Review: ‘Ram Setu,’ starring Akshay Kumar, Jacqueline Fernandez, Nushrratt Bharuccha and Satya Dev

October 25, 2022

by Carla Hay

Akshay Kumar in “Ram Setu” (Photo courtesy of Zee Studios)

“Ram Setu”

Directed by Abhishek Sharma

Hindi with subtitles

Culture Representation: Taking place in India, Sri Lanka and Pakistan, the action film “Ram Setu” features an all-Indian cast of characters representing the working-class, middle-class and wealthy.

Culture Clash: An archaeologist gets caught in the middle of protests over a developer’s plans to demolish Ram Setu, a chain of limestone shoals connecting India and Sri Lanka,and the archaeologist is ordered to provide evidence that Ram Setu is a natural formation, not a man-made structure.

Culture Audience: “Ram Setu” will appeal primarily to fans of star Akshay Kumar and archeaological adventure stories with religious overtones, but the movie’s flimsy and dull plot will be a turn-off to viewers who are expecting a more interesting film.

Akshay Kumar in “Ram Setu” (Photo courtesy of Zee Studios)

“Ram Setu” is an example of a movie that thinks it can coast by on some eye-catching cinematography without having a good story. The tedious plot developments are poorly conceived, the performances are mediocre, and the action scenes look very fake. This very disappointing adventure movie throws in some religious preaching, which the filmmakers know could be problematic, because a disclaimer toward the end of the movie reminds viewers that “Ram Setu” is a work of fiction.

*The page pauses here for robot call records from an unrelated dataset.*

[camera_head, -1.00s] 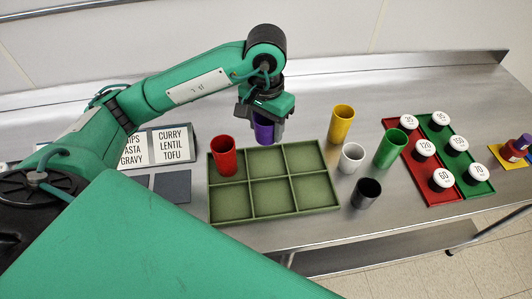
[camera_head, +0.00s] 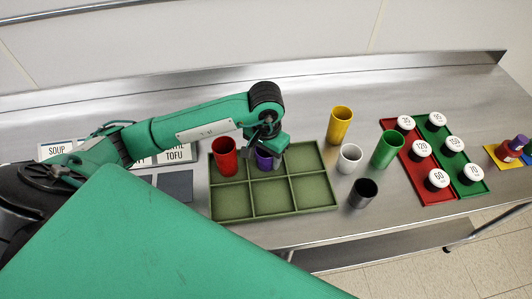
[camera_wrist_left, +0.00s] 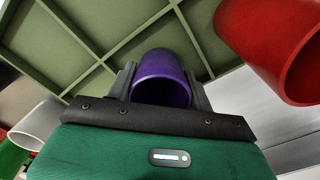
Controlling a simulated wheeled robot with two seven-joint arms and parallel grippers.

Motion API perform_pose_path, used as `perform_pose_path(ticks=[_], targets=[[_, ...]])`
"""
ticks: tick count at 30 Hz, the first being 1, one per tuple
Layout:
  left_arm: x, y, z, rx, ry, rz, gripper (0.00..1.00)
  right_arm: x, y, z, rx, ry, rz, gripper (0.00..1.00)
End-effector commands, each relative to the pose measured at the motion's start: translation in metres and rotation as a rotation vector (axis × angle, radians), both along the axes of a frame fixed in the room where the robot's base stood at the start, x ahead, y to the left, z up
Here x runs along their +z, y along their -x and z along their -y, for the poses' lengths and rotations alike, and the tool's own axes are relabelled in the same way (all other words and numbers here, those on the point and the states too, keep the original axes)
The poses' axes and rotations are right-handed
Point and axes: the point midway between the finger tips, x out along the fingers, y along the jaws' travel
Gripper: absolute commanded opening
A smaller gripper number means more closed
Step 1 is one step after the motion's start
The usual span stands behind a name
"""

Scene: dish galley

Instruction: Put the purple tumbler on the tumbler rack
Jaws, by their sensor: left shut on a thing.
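The purple tumbler (camera_head: 264,161) is between the fingers of my left gripper (camera_head: 268,152), over the back middle compartment of the green tumbler rack (camera_head: 232,206). In the left wrist view the purple tumbler (camera_wrist_left: 162,78) is upright between both fingers, with the rack's dividers (camera_wrist_left: 75,29) around it. I cannot tell whether its base touches the rack floor. The red tumbler (camera_head: 224,158) stands in the rack's back left compartment, and shows beside the gripper in the wrist view (camera_wrist_left: 272,40). My right gripper is not in view.
Yellow (camera_head: 340,125), white (camera_head: 349,158), green (camera_head: 388,149) and dark grey (camera_head: 363,193) tumblers stand right of the rack. Red (camera_head: 438,194) and green (camera_head: 470,187) trays with white-lidded containers lie farther right. Label cards (camera_head: 175,153) lie left. The front rack compartments and back right one are empty.

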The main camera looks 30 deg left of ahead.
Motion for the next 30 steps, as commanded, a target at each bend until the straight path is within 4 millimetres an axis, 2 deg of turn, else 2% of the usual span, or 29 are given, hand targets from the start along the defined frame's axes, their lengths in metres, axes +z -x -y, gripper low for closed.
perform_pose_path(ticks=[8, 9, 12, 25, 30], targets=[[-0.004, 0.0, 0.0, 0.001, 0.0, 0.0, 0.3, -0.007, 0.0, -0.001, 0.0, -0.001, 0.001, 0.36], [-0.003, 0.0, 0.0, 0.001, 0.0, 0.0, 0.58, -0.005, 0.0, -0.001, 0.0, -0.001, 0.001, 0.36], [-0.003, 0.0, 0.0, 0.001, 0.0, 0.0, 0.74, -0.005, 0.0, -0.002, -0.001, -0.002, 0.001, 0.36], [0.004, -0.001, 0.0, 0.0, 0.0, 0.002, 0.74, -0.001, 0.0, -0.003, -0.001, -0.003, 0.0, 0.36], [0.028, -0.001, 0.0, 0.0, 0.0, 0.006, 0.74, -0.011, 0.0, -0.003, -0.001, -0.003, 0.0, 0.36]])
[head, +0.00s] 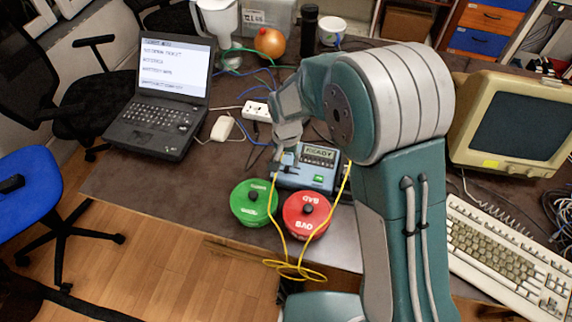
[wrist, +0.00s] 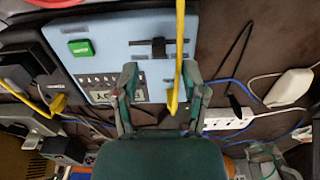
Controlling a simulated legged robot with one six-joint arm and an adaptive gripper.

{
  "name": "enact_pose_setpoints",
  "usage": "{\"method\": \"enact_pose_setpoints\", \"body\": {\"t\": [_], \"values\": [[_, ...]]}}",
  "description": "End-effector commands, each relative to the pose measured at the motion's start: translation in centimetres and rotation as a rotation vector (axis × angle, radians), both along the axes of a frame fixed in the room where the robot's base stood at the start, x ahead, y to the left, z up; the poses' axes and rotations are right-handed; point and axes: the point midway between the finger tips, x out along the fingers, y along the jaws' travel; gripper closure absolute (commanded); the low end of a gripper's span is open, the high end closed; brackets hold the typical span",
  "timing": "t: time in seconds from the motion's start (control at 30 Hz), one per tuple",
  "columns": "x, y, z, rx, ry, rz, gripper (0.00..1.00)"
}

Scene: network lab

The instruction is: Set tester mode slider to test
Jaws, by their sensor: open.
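The tester (head: 300,181) is a blue-grey box on the desk with a display reading READY and a green button. In the wrist view its light blue face (wrist: 122,40) fills the upper middle. A black slider knob (wrist: 158,47) sits on a horizontal slot there; its position labels are unreadable. My gripper (head: 281,150) is over the tester's left side in the head view and hides part of it. In the wrist view the open gripper (wrist: 160,80) has its fingers spread just below the slider. A yellow cable (wrist: 178,60) crosses between the fingers, right of the knob.
A green lidded container (head: 250,210) and a red one (head: 318,226) stand in front of the tester. The yellow cable loops past the desk edge.

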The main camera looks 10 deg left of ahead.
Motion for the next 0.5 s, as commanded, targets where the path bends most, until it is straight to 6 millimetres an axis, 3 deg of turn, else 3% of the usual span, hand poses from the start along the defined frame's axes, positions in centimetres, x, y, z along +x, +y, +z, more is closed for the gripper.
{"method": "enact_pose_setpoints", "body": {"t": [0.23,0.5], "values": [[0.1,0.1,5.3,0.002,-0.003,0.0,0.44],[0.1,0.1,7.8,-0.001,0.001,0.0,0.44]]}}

Written and directed by Abhishek Sharma, “Ram Setu” aims to rewrite history or make people think differently about the history of the real-life Ram Setu, a chain of limestone shoals connecting India and Sri Lanka. In the beginning of the film, archaeologist Dr. Aryan Kulshrestha (played by Akshay Kumar), who is from India, is leading a desert expedition in Pakistan, where he and his colleagues uncover a buried trunk of precious coins. As soon as these coins discovered, several Jeeps carrying Taliban soldiers swoop in and attack the archaeologist group to steal the coins. Did the Taliban have hidden cameras in the desert for these soldiers to know the exact moment that these coins were found?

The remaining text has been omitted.